Otherwise app deleted, I'm not on there.

Pretty easy to do.

I find it soul crushing even when I do look, so many generic yay company posts full of BS, my feed is hell and I don't want to bother fixing it.

thiht · 2 months ago
LinkedIn has been high value to me. You just need to ignore the whole social feed, games, and garbage notifications. Use it as a resume platform and let recruiters / founders reach out to you. I’ve had great job offers in the last few years with basically zero time investment. 3 years ago I +50%’d my salary and went full remote on my tech stack of choice just thanks to LinkedIn.

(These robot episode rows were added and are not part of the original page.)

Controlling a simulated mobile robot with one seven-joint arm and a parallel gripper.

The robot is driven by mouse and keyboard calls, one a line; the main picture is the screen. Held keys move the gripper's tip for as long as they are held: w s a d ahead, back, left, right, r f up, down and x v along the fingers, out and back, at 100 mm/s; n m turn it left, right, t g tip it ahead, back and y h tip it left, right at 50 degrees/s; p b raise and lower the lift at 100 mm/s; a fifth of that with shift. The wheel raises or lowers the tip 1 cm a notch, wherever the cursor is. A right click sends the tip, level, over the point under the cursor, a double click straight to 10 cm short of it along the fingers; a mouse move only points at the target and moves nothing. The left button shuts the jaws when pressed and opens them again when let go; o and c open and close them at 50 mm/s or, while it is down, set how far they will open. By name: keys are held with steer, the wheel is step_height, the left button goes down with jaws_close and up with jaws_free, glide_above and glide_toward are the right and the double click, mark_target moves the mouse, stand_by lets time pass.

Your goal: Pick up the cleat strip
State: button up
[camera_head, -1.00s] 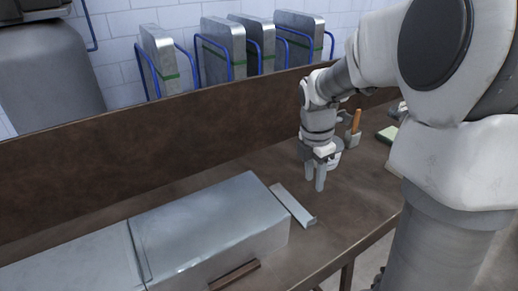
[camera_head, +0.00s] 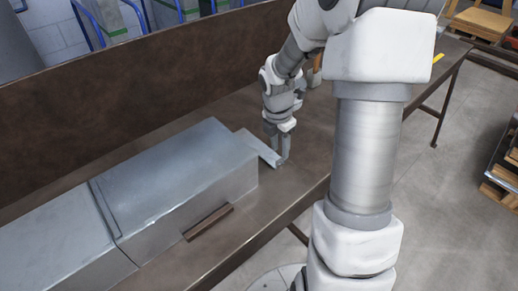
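The cleat strip, which I take to be the thin pale metal strip (camera_head: 257,147), lies flat on the brown bench just right of the large sheet-metal duct. My gripper (camera_head: 281,158) points down at the strip's near right end. Its two fingers overlap that end in the picture. I cannot tell whether they touch the strip or stand just beside it, or whether they are closed on it. The strip shows no clear lift off the bench.
The large metal duct (camera_head: 180,185) fills the bench's left side. A brown bar (camera_head: 208,222) lies along its front. A brown back wall (camera_head: 120,85) runs behind the bench. The bench's front edge is close to the strip. My own arm hides part of the bench.

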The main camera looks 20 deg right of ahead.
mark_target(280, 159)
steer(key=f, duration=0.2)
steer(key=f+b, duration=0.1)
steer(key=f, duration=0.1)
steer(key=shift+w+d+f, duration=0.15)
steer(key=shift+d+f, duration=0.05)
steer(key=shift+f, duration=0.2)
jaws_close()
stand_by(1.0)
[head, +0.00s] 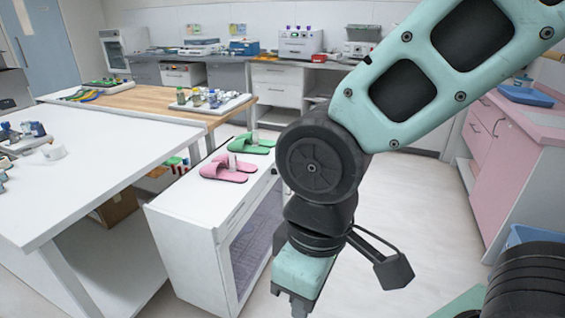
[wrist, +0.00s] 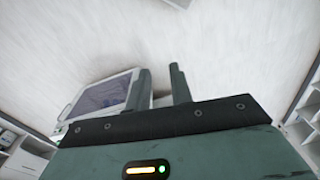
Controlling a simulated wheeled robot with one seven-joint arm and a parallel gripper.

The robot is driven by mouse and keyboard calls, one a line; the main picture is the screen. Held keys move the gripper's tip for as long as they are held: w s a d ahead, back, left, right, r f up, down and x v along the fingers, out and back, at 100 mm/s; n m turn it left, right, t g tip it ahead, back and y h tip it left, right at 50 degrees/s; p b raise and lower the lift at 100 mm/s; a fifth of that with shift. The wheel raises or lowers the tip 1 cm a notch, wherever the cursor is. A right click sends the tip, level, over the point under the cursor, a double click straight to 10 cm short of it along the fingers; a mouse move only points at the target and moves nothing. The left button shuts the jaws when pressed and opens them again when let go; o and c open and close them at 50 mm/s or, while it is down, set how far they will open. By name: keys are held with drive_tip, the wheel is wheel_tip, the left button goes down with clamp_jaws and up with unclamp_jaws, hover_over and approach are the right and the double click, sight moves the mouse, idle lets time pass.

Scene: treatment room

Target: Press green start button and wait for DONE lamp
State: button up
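The white cabinet (head: 185,240) with a glazed door stands left of my gripper in the head view. In the wrist view the cabinet (wrist: 72,112) shows its dark door window, partly behind my left finger. I cannot make out a green start button or a DONE lamp in either view. My gripper (head: 298,300) points down in front of the cabinet's door side, above the floor. In the wrist view my gripper (wrist: 162,75) has its two fingers apart with nothing between them.
Pink slippers (head: 228,174) and green slippers (head: 252,149) lie on the cabinet top. A white table (head: 90,170) stands left, a wooden-topped table (head: 150,100) behind it. A pink counter (head: 535,120) is at the right. The floor (head: 405,215) between is clear.

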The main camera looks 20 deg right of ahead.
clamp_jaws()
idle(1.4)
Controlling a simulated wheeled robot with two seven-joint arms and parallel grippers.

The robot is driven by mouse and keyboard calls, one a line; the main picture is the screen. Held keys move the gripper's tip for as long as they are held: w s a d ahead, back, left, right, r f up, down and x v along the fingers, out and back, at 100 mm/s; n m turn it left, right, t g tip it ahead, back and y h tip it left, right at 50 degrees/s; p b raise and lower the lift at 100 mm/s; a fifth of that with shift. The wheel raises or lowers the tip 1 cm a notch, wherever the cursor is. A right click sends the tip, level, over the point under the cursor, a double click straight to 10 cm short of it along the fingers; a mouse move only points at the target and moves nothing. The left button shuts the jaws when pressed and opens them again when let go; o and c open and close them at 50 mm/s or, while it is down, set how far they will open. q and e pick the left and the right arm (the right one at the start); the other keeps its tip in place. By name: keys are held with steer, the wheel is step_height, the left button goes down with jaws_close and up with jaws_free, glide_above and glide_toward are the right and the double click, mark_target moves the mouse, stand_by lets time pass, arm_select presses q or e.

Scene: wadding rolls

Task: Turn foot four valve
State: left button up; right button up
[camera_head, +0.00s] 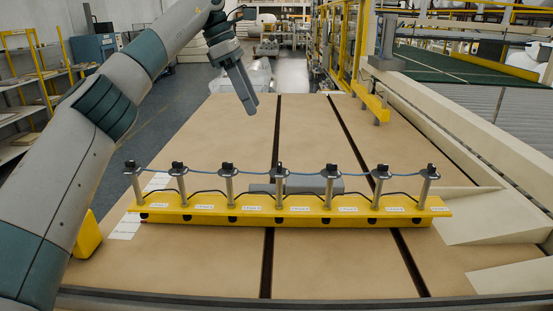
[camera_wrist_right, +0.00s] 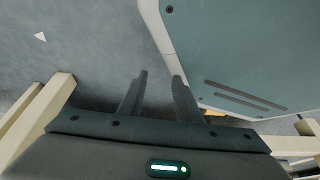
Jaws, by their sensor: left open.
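A yellow bar (camera_head: 300,212) lies across the brown table. It carries a row of several grey posts, each with a black valve knob on top, joined by thin blue tubing. The middle post (camera_head: 279,186) has its black knob (camera_head: 279,171) upright in the row. White labels mark the bar, too small to read surely. My left gripper (camera_head: 251,107) hangs open and empty above the table, beyond the row and a little left of the middle post, apart from it. My right gripper (camera_wrist_right: 160,76) shows in the right wrist view, open and empty, its fingers apart.
A grey block (camera_head: 300,184) sits behind the middle of the bar. Dark slots run along the table (camera_head: 340,265). A yellow frame (camera_head: 370,100) and a cream rail stand at the right. In the right wrist view, a grey-green panel (camera_wrist_right: 250,60) is close to the fingers.

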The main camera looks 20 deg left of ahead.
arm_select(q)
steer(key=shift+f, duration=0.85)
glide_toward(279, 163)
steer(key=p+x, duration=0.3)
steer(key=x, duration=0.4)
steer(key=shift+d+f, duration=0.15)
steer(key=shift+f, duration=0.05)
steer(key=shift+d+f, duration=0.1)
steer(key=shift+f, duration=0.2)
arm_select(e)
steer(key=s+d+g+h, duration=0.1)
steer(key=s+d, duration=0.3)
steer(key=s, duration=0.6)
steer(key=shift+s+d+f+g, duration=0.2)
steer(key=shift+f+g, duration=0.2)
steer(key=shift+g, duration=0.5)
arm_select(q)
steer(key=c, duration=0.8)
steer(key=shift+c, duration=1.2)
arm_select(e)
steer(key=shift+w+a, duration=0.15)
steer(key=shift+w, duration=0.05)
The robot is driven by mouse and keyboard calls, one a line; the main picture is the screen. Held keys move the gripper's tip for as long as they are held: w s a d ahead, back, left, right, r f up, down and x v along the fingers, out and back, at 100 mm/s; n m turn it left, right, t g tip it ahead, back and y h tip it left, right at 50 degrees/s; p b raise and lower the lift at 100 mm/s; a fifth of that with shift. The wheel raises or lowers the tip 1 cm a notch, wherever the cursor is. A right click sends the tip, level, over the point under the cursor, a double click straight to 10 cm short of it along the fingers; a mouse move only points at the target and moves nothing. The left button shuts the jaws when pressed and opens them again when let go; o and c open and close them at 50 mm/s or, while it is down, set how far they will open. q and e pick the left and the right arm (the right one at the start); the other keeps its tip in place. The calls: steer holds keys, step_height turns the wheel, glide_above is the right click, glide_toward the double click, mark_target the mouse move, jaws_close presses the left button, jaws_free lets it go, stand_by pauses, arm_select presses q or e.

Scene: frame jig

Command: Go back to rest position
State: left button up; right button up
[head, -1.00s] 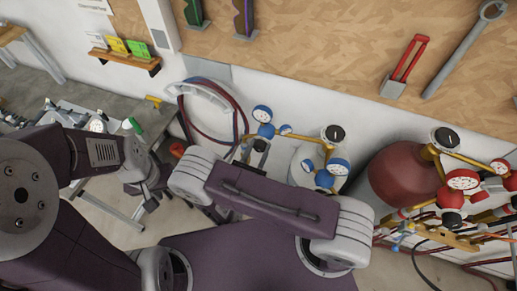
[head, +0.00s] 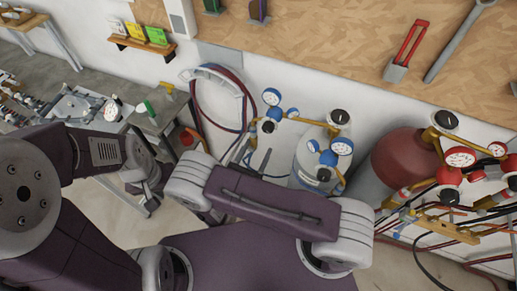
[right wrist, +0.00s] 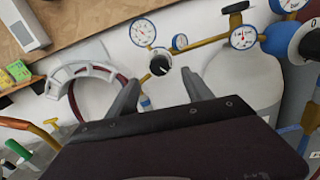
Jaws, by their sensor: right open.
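My right gripper (head: 252,157) shows in the head view as two thin grey fingers past the end of my right arm, with much of its body hidden by the arm. In the right wrist view its two fingers (right wrist: 160,97) stand well apart with nothing between them. The wall and gauges show behind them. My left arm comes in from the left in the head view, folded, with its wrist (head: 141,165) over the end of the bench. The fingers of my left gripper cannot be made out.
A pale cylinder (head: 305,165) with blue gauges and a red cylinder (head: 393,165) stand along the wall, right of centre. A hose rack (head: 218,78) hangs on the wall. A grey bench (head: 145,118) with loose parts is at left. Hoses lie at far right.

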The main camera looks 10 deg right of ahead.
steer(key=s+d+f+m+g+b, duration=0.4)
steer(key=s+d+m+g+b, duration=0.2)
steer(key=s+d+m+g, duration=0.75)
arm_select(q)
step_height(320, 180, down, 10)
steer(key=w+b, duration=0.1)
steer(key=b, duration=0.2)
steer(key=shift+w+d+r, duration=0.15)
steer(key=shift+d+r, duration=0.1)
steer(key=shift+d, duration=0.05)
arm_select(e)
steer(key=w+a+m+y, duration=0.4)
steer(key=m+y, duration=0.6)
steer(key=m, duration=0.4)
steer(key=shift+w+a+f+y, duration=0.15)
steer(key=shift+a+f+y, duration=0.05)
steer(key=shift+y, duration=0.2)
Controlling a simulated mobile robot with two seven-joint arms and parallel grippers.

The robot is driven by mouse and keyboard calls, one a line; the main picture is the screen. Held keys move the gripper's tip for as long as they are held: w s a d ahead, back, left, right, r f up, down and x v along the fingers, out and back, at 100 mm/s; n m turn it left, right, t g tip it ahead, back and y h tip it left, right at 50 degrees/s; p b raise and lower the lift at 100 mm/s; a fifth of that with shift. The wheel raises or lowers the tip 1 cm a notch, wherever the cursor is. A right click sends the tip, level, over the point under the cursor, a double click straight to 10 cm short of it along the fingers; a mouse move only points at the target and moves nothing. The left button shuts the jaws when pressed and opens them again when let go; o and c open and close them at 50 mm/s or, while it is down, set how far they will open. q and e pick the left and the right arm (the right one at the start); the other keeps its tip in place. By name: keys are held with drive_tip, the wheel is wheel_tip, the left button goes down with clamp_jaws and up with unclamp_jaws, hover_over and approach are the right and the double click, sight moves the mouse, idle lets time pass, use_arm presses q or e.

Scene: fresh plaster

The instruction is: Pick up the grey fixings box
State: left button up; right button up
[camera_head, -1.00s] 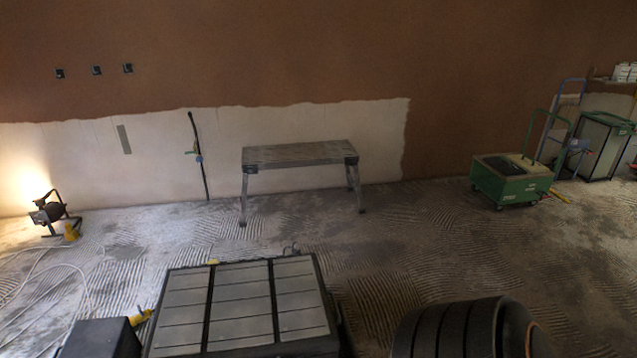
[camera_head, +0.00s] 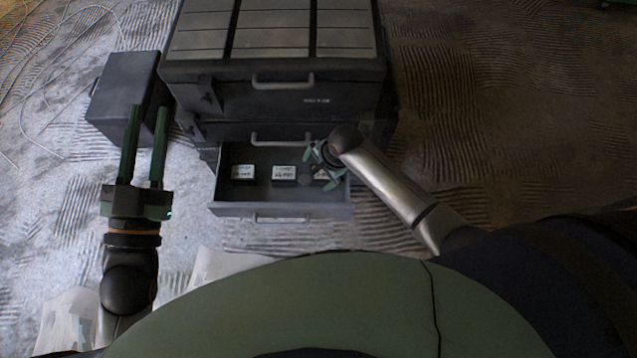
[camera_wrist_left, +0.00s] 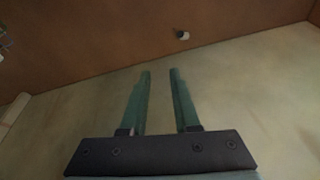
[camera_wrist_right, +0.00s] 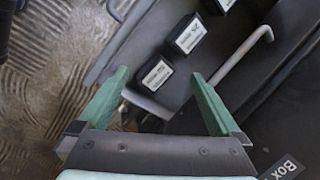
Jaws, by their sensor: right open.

And I absolutely suck at networking and invest no time in it at all.
neonmagenta · 2 months ago
It wouldn't be as bad if everyone wasn't trying to turn into a business microinfluencer with constantly upbeat posts not really adding anything of value and "What I messy divorce taught me about B2B synergy"
ebbi · 2 months ago
The sad thing is, this kind of stuff was encouraged in the previous company that I worked for when I got promoted to a certain level. 'Be a thought leader', 'represent the company and influence the industry' was the standard directives the leadership team were given.

On one hand, it's funny to see the ones that made the company their whole identity, only to then leave for a competitor and make the new place their identity.

On the other hand , it's sad that a lot of people that are hiring (in my line of work at least), are impressed by these crappy posts and the people posting it tend to get more exposure and get hired quicker.